**YOUR GOAL**
Pull out each line of the records holding the string "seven".

**INFORMATION GIVEN**
+++++

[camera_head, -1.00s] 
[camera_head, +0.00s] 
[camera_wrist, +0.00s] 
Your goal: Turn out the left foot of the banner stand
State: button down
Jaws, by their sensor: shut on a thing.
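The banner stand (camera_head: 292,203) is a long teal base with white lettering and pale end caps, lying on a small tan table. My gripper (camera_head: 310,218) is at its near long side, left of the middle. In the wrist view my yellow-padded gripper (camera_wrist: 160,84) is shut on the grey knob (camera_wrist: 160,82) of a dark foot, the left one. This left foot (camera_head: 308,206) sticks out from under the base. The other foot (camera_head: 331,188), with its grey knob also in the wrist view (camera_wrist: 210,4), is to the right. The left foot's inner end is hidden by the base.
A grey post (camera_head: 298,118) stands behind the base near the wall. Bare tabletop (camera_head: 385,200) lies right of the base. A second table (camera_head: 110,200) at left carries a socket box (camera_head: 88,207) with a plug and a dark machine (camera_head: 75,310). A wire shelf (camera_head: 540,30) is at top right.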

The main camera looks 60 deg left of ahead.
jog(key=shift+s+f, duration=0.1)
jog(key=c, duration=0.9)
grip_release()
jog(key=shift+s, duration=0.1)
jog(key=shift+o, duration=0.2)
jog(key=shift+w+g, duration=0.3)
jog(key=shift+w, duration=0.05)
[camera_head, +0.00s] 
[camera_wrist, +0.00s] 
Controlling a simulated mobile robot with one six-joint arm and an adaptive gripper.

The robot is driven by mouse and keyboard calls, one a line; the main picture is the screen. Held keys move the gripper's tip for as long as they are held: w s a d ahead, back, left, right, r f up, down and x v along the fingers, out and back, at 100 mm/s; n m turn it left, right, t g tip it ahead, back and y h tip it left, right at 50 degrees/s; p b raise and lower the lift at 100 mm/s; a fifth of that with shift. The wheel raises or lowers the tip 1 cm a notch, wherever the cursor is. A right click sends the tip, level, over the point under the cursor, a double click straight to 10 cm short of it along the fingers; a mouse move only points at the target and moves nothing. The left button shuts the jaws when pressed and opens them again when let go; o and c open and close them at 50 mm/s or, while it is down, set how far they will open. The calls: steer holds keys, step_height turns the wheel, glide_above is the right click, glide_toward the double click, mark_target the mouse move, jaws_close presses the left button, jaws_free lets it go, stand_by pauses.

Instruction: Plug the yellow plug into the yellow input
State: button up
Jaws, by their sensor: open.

+++++

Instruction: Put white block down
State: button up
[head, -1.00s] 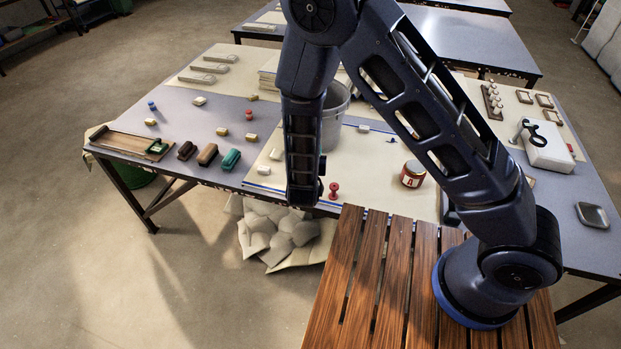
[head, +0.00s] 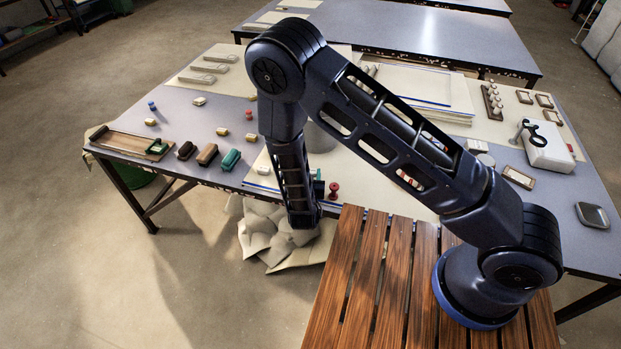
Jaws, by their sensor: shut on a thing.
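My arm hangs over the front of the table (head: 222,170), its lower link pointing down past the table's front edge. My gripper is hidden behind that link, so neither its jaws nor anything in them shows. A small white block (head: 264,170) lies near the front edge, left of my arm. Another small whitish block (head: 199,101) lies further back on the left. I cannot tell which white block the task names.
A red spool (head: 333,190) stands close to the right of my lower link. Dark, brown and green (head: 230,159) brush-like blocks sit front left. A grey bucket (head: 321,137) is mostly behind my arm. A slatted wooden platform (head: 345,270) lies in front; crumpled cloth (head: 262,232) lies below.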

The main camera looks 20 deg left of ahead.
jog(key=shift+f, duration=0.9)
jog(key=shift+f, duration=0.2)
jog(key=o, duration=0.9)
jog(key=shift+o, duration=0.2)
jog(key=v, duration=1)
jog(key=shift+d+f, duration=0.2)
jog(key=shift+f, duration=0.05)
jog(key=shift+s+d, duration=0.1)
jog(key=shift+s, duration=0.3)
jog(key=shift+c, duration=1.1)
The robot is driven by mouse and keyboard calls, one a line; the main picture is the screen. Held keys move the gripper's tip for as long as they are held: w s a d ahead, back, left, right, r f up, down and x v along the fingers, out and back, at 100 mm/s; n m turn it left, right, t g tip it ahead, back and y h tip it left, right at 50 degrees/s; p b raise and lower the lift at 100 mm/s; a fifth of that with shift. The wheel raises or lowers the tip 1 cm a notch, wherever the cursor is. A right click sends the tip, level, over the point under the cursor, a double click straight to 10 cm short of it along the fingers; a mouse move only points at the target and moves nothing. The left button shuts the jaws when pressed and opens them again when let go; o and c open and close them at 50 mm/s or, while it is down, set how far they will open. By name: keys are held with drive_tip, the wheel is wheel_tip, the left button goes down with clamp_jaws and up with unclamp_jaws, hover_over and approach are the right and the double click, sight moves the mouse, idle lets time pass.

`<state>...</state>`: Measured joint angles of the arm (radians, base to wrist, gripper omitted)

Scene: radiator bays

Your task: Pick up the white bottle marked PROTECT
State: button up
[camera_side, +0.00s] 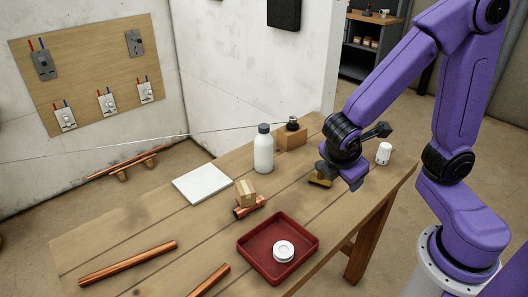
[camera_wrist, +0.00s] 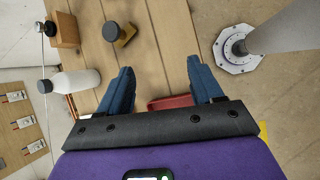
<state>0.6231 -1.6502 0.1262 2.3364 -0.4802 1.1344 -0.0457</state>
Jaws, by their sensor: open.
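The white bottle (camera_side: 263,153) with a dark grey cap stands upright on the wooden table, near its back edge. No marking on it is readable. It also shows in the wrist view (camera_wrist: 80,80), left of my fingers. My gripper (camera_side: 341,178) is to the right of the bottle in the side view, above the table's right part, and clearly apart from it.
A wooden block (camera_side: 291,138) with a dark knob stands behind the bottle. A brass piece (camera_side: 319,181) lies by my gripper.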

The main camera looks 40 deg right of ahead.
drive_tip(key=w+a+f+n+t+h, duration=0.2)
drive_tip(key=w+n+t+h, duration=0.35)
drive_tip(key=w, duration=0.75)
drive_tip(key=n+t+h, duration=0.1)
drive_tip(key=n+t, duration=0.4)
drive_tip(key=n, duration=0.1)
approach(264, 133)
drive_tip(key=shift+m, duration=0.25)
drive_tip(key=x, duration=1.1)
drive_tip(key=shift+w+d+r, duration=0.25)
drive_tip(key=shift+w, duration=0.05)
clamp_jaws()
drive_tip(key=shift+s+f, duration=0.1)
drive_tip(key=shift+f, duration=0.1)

+++++

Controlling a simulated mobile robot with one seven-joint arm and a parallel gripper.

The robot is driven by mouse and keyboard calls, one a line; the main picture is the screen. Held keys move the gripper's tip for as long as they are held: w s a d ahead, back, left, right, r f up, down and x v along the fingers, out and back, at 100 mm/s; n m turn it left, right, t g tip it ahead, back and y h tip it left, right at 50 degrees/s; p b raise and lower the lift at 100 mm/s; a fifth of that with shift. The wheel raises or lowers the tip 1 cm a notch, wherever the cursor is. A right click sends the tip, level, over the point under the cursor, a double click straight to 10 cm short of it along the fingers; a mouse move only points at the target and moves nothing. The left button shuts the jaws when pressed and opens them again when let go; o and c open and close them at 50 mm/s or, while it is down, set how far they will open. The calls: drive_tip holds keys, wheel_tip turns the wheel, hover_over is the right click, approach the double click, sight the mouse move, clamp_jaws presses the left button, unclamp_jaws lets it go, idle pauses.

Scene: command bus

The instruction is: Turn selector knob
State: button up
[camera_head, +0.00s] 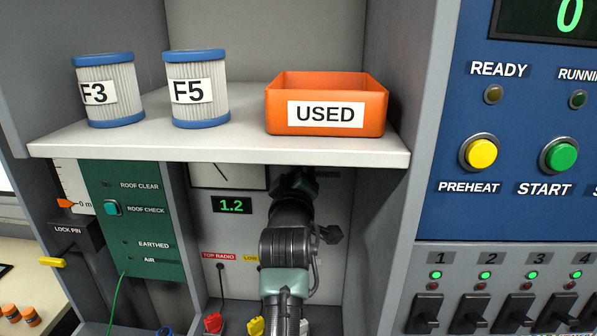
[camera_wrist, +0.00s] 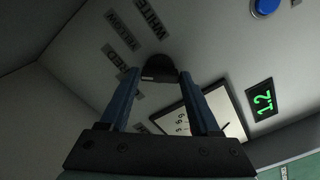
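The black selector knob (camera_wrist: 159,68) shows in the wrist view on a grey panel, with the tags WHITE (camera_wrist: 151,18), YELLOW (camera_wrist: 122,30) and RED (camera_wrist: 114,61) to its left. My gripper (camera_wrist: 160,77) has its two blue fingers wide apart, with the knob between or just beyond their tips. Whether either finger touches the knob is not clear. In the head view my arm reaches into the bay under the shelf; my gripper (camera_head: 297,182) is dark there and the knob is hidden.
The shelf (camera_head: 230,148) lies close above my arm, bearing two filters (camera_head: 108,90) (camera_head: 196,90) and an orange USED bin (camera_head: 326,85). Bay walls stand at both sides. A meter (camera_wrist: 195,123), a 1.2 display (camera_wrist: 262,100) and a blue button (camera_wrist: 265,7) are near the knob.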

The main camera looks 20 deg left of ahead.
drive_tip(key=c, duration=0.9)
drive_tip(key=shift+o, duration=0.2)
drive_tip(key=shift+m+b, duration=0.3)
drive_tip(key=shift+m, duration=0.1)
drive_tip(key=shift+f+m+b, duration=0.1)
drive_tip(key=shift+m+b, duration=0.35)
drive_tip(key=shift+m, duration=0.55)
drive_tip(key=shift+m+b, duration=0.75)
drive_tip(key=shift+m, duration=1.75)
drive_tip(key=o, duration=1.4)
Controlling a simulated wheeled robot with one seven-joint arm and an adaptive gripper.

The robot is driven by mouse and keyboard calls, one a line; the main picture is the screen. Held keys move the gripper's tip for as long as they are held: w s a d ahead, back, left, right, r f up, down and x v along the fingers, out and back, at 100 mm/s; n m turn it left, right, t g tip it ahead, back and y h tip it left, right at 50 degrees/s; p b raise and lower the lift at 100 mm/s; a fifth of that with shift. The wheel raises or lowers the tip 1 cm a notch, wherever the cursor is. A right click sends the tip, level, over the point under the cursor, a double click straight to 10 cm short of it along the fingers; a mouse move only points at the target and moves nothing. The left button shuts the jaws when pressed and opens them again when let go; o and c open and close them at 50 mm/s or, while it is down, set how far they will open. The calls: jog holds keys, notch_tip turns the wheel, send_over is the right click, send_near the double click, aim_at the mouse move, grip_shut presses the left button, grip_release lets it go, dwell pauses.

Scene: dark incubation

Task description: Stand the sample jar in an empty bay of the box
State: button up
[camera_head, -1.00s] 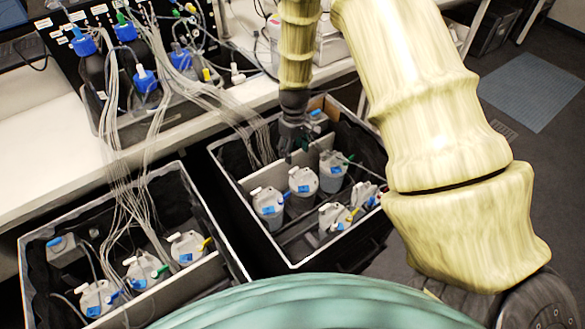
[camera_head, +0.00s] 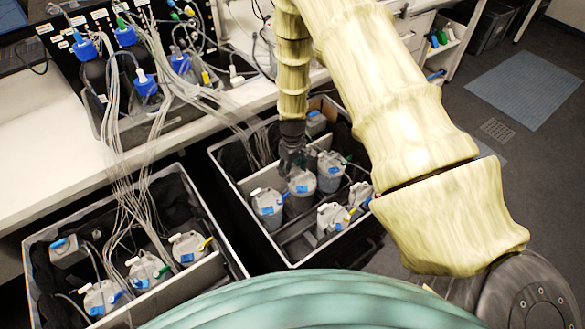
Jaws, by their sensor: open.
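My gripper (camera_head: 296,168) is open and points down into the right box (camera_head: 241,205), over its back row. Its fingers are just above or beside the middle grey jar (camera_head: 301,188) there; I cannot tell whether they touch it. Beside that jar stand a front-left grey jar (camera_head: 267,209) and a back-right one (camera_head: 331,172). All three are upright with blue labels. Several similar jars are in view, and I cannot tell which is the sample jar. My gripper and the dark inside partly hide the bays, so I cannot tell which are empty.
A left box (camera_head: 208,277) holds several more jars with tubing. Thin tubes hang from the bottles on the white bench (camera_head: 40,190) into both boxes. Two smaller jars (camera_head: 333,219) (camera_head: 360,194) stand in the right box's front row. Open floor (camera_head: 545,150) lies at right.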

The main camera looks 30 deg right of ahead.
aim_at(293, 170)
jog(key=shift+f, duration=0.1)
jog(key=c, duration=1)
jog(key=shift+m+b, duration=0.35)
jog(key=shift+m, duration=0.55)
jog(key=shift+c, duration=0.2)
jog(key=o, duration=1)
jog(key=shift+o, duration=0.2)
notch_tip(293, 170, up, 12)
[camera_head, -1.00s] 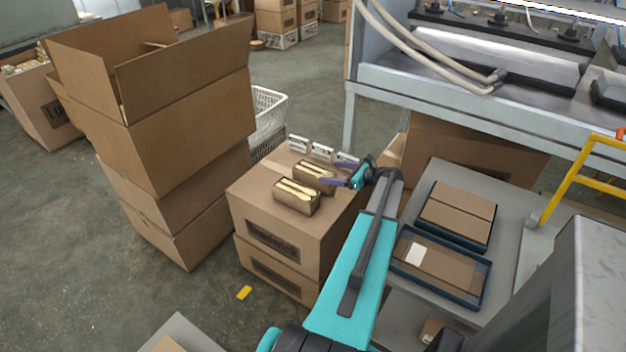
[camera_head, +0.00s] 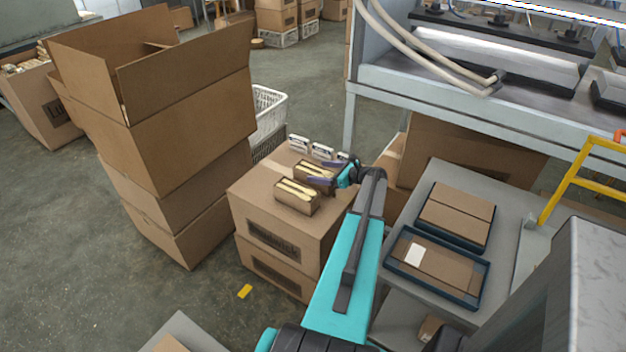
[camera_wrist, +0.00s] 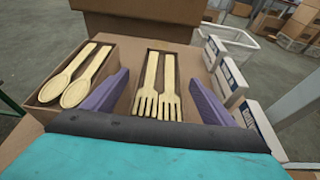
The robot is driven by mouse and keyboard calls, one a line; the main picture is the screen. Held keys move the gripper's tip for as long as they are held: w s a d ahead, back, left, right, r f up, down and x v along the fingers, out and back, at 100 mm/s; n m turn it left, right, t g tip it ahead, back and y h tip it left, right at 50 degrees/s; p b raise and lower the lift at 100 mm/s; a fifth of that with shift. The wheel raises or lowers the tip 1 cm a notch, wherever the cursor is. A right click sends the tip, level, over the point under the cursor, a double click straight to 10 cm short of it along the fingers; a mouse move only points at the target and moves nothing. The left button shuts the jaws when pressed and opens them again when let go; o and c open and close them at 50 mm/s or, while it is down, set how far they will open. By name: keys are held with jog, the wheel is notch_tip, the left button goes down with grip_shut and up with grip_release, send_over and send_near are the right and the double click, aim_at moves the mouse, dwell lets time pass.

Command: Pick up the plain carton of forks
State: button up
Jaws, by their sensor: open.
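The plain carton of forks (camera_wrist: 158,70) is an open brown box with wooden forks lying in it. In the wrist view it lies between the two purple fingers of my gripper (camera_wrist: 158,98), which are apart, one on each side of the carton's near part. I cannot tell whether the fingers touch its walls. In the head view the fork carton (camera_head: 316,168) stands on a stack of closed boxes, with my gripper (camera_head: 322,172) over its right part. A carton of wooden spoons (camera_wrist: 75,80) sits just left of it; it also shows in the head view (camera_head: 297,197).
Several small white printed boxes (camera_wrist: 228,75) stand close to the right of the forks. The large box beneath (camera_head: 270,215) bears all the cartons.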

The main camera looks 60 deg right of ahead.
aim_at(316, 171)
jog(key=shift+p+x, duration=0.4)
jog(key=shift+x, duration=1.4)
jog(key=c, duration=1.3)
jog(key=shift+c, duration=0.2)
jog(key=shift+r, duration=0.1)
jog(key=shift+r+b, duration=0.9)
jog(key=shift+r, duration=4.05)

+++++

**FINAL RESULT**
Controlling a simulated mobile robot with one seven-joint arm and a parallel gripper.
Controlling a simulated wheeled robot with one seven-joint arm and an adaptive gripper.

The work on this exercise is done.